The propane/sulphur reaction isn't difficult:
5S8 + 4C3H8 ---> 12CS2 + 16H2S

So what do you do with the hydrogen sulphide? I thought maybe you could oxidise it with something like a permanganate:
8MnO4- + 8H2S -> 8MnO2 + 8H2O + 4O2 + S8

(Stoichiometric quantities of everything would be useful here to make sure you have enough permanganate to oxidise all the H2S and so on.)

The sulphur could, if you set it up right, be passed back through to be reused. (The intricacies of how you pass back the sulphur I haven't considered. It was a thought that only just came to me while writing this post. My initial mental apparatus called for a solution of KMnO4 through which the H2S was bubbled. If you want to collect the sulphur you'll need something more fancy.)

[Edited on 22-12-2004 by Thomas Winwood]

chloric1 - 23-12-2004 at 14:14

Quote:

Originally posted by Polverone
I have read somewhere or other that sugar charcoal does not work as well as coke for this reaction, simply because sugar charcoal is too pure. The addition of a small amount of alkali carbonate is supposed to have a catalytic effect.

Polverone,
I am interested in your carbonate catalyst statement. I contemplate the mechanism is based on momentary formation of alkaline polysulfides which would contain"active" sulfur atoms stripped of some of their valence electrons. Anybody agree with my thinking? Can anyone dispute it? I am curious for sure.

Some other thoughts concerning preparation: Activated charcoal for fish tanks could be charged with a potassium carbonate solution and then baked at 200 or 300 fahreinheit to drive off water. Then maybe tis charcoal could be loaded in a cast iron pipe in a charcoal fire to red heat and sulfur could be melted and boiled to release vapors through the pipe to a cooling coil and into scrubers.

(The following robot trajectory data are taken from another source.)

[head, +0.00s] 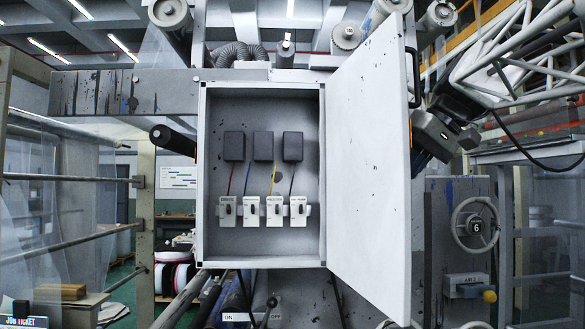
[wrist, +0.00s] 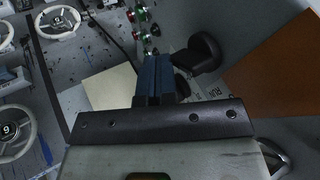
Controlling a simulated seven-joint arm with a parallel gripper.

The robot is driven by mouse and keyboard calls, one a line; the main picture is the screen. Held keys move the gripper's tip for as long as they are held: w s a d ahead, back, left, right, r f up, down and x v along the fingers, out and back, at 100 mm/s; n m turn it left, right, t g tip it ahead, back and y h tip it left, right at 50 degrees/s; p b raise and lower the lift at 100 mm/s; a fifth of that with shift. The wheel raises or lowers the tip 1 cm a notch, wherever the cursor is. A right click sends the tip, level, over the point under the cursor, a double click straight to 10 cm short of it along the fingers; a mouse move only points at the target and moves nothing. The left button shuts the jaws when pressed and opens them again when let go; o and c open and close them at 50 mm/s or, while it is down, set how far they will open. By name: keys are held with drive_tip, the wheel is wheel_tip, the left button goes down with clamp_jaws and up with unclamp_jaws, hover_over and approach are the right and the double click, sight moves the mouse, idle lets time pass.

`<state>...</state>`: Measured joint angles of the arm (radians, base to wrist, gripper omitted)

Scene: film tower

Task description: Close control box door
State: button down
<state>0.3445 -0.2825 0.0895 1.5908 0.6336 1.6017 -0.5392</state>
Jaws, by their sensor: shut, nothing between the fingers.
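The control box (head: 209,240) is grey and mounted upright in the middle of the head view. Its door (head: 367,160) is white with scuffs, hinged on the box's right side, and stands wide open. A black handle (head: 413,78) is on the door's outer right edge. My gripper (head: 420,160) is just right of the door's free edge, below the handle, pointing down and left. I cannot tell whether it touches the door. In the wrist view my gripper's blue-grey fingers (wrist: 154,82) are shut together and empty. I cannot make out the door there.
Inside the box are black blocks (head: 263,146), wires and labelled switches (head: 275,211). A handwheel (head: 475,225) stands at the right. The wrist view shows a dark rounded part (wrist: 199,53) near the fingers, more handwheels (wrist: 15,133) at left and a brown surface (wrist: 280,75).

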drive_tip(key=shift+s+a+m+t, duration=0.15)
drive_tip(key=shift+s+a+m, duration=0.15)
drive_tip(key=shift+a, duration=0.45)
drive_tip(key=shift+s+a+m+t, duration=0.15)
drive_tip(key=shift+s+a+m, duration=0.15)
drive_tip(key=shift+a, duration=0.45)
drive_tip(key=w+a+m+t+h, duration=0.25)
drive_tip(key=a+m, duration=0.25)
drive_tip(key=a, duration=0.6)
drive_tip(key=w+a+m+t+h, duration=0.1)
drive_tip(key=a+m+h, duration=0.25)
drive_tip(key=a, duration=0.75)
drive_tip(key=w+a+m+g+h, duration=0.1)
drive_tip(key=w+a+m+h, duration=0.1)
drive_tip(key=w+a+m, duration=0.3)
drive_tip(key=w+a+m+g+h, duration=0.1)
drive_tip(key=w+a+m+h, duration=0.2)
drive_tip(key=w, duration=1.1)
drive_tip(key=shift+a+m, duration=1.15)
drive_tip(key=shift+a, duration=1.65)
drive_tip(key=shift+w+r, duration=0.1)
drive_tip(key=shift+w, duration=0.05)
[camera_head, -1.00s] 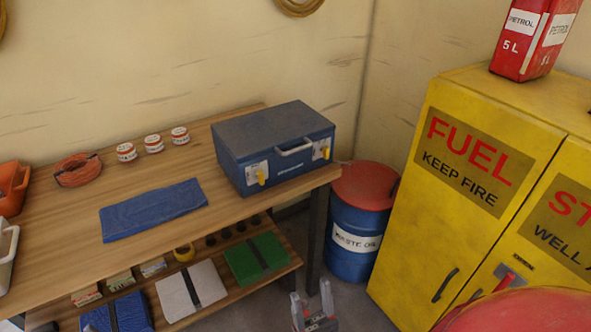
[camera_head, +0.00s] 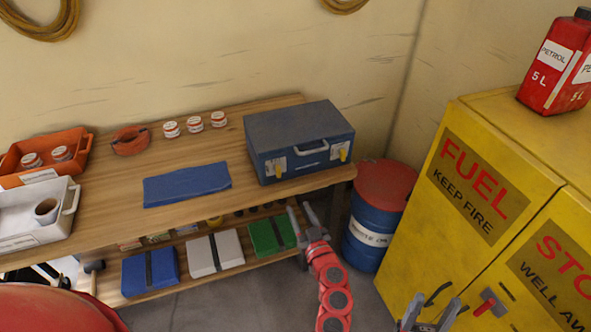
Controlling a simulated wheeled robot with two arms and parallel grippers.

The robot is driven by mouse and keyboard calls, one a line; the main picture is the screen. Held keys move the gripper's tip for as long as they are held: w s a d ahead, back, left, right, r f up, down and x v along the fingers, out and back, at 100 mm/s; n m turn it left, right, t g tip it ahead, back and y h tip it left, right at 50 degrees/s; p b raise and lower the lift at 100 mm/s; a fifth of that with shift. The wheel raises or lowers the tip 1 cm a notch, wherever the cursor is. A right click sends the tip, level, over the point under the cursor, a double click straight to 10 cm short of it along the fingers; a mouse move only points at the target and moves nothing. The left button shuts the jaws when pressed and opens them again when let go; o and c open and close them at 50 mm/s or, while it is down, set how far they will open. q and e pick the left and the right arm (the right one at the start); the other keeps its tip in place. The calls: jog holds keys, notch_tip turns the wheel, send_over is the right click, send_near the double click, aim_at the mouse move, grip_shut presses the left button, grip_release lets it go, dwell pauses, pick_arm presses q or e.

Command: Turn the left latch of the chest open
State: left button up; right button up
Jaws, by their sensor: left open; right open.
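The chest (camera_head: 298,126) is a blue box with a grey-blue lid, standing at the right end of the workbench with its lid down. Its front has a pale handle (camera_head: 311,150) between two yellow latches on light plates. The left latch (camera_head: 276,172) looks roughly upright; the right latch (camera_head: 343,155) is near the right corner. My left gripper (camera_head: 301,211) is open and empty, below the chest by the bench's front edge, apart from the left latch. My right gripper (camera_head: 433,304) is open and empty at the bottom, before the yellow cabinet, partly cut off.
A blue cloth (camera_head: 187,185) lies left of the chest on the workbench (camera_head: 120,207). Several white tins stand behind it. A lower shelf holds blue, white and green cases. A blue drum (camera_head: 371,237) with a red lid stands right of the bench, beside the yellow fuel cabinet (camera_head: 425,224).

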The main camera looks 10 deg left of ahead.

[Edited on 12/23/2004 by chloric1]

[Edited on 12/23/2004 by chloric1]

BromicAcid - 8-10-2005 at 21:34

CS2 again.... and nothing good to report. I made a metal retort from iron pipes and attached a 24/40 ground glass adaptor into the mess so I could hook it to my distillation setup. I put 5 hollow aluminum rods into the metal pipe to help with heat conduction, they didn't fill it by a long shot but they made a little pentagon in it. 9 grams of airfloat carbon and 48 grams of sulfur along with a pinch of sodium carbonate were well mixed and put into the pipe, not filling it much. This was hooked to a standard distillation setup and the exit gasses were run into water basified heavily with KOH. The reaction mixture was then heated with the aid of a propane torch.

Within five minutes there were whisps of gas appearing in the still head. They entered into the condenser without condensing and the temperature in the still head rose slightly (5 C or so). The gas condensed slightly on the glassware, it may have been sulfur. Some of it made it all the way though the apparatus and passed through the was without being absorbed noticeably, I didn't notice a smell to them either.

Eventually thick yellow/white gas made its way out of the metal retort and into the still head condensing as a solid sulfur. More would come up and travel further down the condenser, and more and more, the condenser had sulfur in it about halfway down and still the still-head was at only about 40C.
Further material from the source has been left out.